TO BE DONE: All lines below must be repeated exactly, with the pictures omitted.

SOURCE EXCERPT:
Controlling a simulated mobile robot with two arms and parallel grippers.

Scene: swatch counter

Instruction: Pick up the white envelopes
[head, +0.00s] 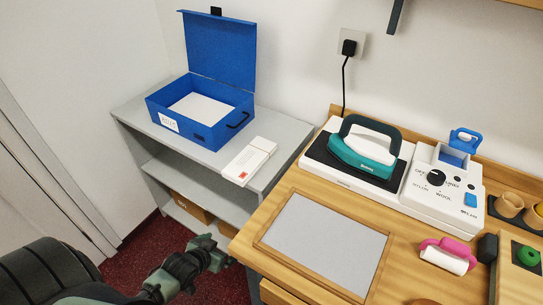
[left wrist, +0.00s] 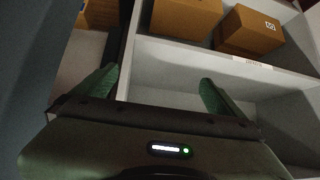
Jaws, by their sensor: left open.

RIGHT ANSWER:
Controlling a simulated mobile robot with two arms and parallel grippers.

Scene: swatch counter

Instruction: Pick up the white envelopes
[head, +0.00s] 
[left wrist, +0.00s] 
Jaws, by their sensor: left open.

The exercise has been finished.